# STATED GOAL:
Pictures do not belong in your copy. Repeat all the other data exactly.
**********
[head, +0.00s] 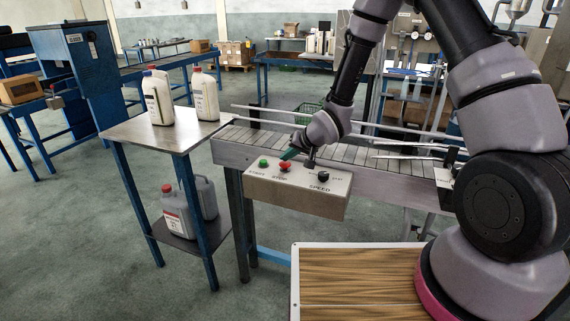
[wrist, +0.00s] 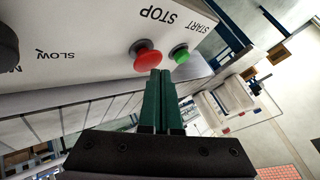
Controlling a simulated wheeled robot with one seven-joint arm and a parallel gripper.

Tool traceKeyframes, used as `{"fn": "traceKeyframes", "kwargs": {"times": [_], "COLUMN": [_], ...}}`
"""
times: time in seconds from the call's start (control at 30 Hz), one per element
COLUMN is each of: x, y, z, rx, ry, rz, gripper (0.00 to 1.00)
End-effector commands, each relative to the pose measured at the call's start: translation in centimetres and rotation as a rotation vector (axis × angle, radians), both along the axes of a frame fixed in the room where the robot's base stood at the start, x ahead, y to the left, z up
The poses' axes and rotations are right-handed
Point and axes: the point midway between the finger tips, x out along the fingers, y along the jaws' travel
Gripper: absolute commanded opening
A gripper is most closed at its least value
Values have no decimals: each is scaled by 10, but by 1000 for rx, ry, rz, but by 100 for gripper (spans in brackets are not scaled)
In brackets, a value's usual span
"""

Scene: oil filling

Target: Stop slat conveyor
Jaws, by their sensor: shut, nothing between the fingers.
**********
# FINISHED ANSWER:
[head, +0.00s] 
[wrist, +0.00s] 
Controlling a simulated wheeled robot with one seven-joint arm and a parallel gripper.

Tool traceKeyframes, used as `{"fn": "traceKeyframes", "kwargs": {"times": [_], "COLUMN": [_], ...}}`
"""
times: time in seconds from the call's start (control at 30 Hz), one per element
COLUMN is each of: x, y, z, rx, ry, rz, gripper (0.00 to 1.00)
End-effector commands, each relative to the pose measured at the call's start: translation in centimetres and rotation as a rotation vector (axis × angle, radians), both along the axes of a frame fixed in the room where the robot's base stood at the start, x ahead, y to the left, z up
The poses' axes and rotations are right-handed
Point and axes: the point midway between the finger tips, x out along the fingers, y along the jaws' travel
Gripper: absolute commanded opening
A gripper is most closed at its least value
Values have no decimals: each is scaled by 10, but by 1000 for rx, ry, rz, but by 100 for gripper (spans in brackets are not scaled)
In brackets, a value's usual span
"""

Scene: oil filling

Target: Stop slat conveyor
Jaws, by their sensor: shut, nothing between the fingers.

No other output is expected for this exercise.